Dans les Grisons, les fonctionnaires peuvent acheter une alliance à prix réduit dans une bijouterie. On dit que quand on aime, on ne compte pas, mais qu'à cela ne tienne: un sou reste un sou. Plus sobre, Argovie propose un rabais sur l'abonnement Mobility, alors que les Bernois peuvent faire le plein d'essence à moindre coût. A Saint-Gall, des pourcentages sont accordés sur les pneus d'hiver, et à Fribourg sur... une nouvelle planche à repasser.
Pas toujours facile à expliquer
Mais comment se fait-il qu'une entreprise de pompes funèbres lucernoise accorde des réductions aux fonctionnaires pour leur repos éternel? Il n'est pas facile d'obtenir une réponse à cette question. La présidente de l'association du personnel de l'Etat, qui n'est pas en poste depuis longtemps, semble d'emblée dépassée par la question posée par Blick. Elle ne pense toutefois pas enquêter sur le rabais du cercueil. Les pompes funèbres lucernoises, de leur côté, ne peuvent pas non plus aider: la fameuse discrétion du métier?
A Bâle-Ville, c'est grâce au bouche-à-oreille que la liste des rabais ne cesse de s'allonger. Les entreprises qui souhaitent y figurer peuvent s'adresser au canton, explique Andrea Wiedemann, directrice du Service du personnel de l'Etat: «Nous n'approchons en aucun cas activement les entreprises ou nos fournisseurs.» En 2005, un appel lancé par l'Office du personnel de Bâle avait toutefois fait jaser au sein de l'Union cantonale des arts et métiers: un bon d'achat de 100 francs était alors promis aux collaborateurs qui parviendraient à décrocher auprès d'une entreprise un rabais spécial pour les employés du canton...

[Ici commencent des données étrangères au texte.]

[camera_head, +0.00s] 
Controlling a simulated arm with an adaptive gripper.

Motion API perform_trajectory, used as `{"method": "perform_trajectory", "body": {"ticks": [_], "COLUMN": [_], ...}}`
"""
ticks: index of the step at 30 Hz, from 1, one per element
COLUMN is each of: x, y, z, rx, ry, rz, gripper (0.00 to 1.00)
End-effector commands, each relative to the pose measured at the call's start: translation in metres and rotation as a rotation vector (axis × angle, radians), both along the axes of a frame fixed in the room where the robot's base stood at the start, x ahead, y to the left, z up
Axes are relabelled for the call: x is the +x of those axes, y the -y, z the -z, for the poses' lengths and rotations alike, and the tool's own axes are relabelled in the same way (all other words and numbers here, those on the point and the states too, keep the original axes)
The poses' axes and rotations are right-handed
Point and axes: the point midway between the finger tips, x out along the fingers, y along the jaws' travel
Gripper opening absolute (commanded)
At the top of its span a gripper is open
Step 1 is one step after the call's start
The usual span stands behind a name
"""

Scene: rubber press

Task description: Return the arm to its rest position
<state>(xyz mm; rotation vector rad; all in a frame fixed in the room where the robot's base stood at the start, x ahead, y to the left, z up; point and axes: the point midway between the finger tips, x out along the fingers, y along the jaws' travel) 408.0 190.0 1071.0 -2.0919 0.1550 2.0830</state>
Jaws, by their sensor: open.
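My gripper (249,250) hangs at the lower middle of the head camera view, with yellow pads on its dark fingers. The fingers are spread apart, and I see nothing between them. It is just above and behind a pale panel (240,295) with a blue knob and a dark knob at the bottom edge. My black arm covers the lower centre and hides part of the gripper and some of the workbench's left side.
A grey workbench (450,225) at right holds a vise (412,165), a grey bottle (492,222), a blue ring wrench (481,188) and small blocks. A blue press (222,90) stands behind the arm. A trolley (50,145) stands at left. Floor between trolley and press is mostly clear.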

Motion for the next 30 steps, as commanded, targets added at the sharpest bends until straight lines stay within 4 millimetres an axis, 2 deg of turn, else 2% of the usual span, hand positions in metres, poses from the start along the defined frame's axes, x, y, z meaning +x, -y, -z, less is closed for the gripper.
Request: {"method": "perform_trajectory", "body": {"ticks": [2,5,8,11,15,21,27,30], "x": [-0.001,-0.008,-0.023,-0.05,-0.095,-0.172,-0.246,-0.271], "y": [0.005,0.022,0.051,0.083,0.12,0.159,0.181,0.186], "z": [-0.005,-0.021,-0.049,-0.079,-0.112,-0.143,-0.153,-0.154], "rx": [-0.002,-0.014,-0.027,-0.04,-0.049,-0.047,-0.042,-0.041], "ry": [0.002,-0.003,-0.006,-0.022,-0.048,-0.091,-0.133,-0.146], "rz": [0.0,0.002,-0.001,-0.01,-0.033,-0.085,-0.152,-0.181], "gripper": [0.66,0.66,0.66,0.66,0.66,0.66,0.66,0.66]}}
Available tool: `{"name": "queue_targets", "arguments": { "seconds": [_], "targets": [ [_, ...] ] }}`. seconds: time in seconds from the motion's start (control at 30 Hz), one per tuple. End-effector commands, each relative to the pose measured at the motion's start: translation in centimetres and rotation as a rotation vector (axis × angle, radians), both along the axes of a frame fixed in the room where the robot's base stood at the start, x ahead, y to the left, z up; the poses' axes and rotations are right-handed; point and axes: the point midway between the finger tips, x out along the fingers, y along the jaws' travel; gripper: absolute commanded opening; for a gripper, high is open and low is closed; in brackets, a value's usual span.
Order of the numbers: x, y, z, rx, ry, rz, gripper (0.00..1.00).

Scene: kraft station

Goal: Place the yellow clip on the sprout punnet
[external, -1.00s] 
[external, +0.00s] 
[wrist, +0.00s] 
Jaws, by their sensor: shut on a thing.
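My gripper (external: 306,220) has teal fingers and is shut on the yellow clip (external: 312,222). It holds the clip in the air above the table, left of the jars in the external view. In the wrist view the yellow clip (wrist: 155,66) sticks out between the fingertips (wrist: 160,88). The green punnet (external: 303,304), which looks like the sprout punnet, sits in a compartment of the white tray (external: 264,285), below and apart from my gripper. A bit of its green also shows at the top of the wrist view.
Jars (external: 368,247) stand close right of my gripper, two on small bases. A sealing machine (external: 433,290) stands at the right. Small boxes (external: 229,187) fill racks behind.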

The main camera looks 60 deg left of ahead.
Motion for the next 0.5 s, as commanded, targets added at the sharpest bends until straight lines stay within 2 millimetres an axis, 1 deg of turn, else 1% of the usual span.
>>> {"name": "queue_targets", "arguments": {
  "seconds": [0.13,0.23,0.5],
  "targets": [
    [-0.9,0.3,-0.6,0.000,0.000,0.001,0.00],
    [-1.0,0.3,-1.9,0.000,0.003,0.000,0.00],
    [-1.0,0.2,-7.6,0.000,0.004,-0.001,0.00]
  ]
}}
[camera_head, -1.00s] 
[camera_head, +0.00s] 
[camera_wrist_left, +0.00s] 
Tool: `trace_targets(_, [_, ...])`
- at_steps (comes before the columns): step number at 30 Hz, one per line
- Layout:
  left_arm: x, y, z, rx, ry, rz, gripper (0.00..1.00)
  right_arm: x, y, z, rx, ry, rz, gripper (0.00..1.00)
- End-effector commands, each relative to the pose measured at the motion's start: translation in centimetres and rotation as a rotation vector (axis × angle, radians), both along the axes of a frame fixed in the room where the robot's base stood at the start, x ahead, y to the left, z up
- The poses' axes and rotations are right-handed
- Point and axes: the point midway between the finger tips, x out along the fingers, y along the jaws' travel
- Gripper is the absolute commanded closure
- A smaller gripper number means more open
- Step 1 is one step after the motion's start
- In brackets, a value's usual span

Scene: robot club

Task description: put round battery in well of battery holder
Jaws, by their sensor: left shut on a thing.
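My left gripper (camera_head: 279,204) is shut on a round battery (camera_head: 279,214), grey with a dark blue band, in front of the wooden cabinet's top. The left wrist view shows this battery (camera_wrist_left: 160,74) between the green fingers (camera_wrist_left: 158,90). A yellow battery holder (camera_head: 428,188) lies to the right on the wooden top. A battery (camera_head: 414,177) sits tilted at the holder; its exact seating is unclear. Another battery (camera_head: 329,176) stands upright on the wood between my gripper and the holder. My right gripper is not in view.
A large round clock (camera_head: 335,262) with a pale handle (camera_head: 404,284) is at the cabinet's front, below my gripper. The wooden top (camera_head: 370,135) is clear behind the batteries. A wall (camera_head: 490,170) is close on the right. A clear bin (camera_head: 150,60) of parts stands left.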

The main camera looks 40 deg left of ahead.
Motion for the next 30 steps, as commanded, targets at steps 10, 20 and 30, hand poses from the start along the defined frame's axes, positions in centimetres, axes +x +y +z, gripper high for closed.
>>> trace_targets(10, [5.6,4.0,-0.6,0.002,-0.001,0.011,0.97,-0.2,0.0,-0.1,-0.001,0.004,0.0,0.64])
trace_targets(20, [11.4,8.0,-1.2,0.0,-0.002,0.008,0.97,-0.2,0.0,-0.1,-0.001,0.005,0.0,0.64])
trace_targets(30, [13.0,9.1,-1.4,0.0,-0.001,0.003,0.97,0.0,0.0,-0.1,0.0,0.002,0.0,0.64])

Des avantages qui peuvent poser problème
Pour les entreprises, les rabais peuvent être intéressants - il n'y a pas qu'à Bâle-Ville que le plus grand employeur du canton est le canton lui-même, somme toute. Mais l'octroi d'avantages en nature pour les fonctionnaires ne va pas sans poser de problèmes. La liste des rabais bâlois a ainsi suscité des froncements de sourcils jusque dans les travées du Parlement cantonal. Alors que les «Fringe Benefits» - des prestations spéciales qui s'ajoutent au salaire - sont très répandus dans l'économie privée, la Confédération, les cantons et les communes doivent ici se montrer particulièrement vigilants. Car le soupçon de distorsion de la concurrence, voire de corruption, pourrait rapidement surgir. Et c'est le genre de chewing-gum qui colle bien sous les semelles.
D'autres mettent d'emblée hors jeu les rabais accordés aux fonctionnaires, comme Zurich: «Le canton ne veut pas encourager l'activité normale d'un seul fournisseur sur le marché.» En clair: c'est pour éviter tout favoritisme commercial que l'Etat ne souhaite pas de conditions spéciales pour ses employés. Après tout, les cantons, tout comme la Confédération, sont pour beaucoup un employeur déjà attractif, même sans rabais sur les planches à repasser.